Starting with the line that holds "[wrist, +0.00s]", repeat each line through the last one below, exactly. Pictures stay out.

___

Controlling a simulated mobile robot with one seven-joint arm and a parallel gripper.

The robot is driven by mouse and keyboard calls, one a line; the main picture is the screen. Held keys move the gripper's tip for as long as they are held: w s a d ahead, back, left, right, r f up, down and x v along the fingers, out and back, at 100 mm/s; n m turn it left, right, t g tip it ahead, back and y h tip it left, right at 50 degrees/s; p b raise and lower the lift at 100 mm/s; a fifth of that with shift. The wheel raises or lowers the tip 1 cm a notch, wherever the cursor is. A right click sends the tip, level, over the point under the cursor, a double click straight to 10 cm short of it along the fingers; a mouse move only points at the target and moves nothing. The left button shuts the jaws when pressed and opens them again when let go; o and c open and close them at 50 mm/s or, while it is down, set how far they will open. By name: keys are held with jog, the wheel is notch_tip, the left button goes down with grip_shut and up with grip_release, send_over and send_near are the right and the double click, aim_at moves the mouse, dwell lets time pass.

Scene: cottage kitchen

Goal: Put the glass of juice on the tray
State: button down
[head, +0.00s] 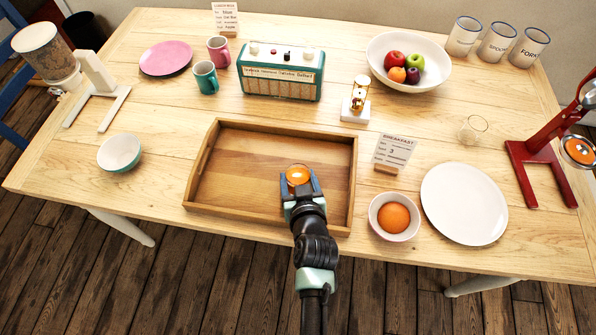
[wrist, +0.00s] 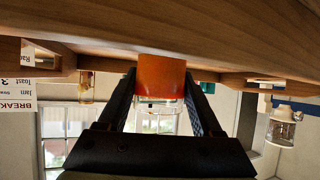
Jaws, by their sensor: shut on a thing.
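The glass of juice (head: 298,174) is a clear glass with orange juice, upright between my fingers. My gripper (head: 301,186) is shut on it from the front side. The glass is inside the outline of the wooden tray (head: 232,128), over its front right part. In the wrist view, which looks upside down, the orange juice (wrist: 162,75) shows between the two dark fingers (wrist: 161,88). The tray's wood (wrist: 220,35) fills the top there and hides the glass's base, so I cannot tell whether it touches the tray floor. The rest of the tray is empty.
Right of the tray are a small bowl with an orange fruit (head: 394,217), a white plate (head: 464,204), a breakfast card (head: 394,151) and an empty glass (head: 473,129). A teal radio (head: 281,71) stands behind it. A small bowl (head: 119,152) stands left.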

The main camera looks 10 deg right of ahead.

___

* Finished exercise:
[wrist, +0.00s] 
Jaws, by their sensor: shut on a thing.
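The glass of juice (head: 298,174) is a clear glass with orange juice, upright between my fingers. My gripper (head: 301,186) is shut on it from the front side. The glass is inside the outline of the wooden tray (head: 232,128), over its front right part. In the wrist view, which looks upside down, the orange juice (wrist: 162,75) shows between the two dark fingers (wrist: 161,88). The tray's wood (wrist: 220,35) fills the top there and hides the glass's base, so I cannot tell whether it touches the tray floor. The rest of the tray is empty.
Right of the tray are a small bowl with an orange fruit (head: 394,217), a white plate (head: 464,204), a breakfast card (head: 394,151) and an empty glass (head: 473,129). A teal radio (head: 281,71) stands behind it. A small bowl (head: 119,152) stands left.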

The main camera looks 10 deg right of ahead.

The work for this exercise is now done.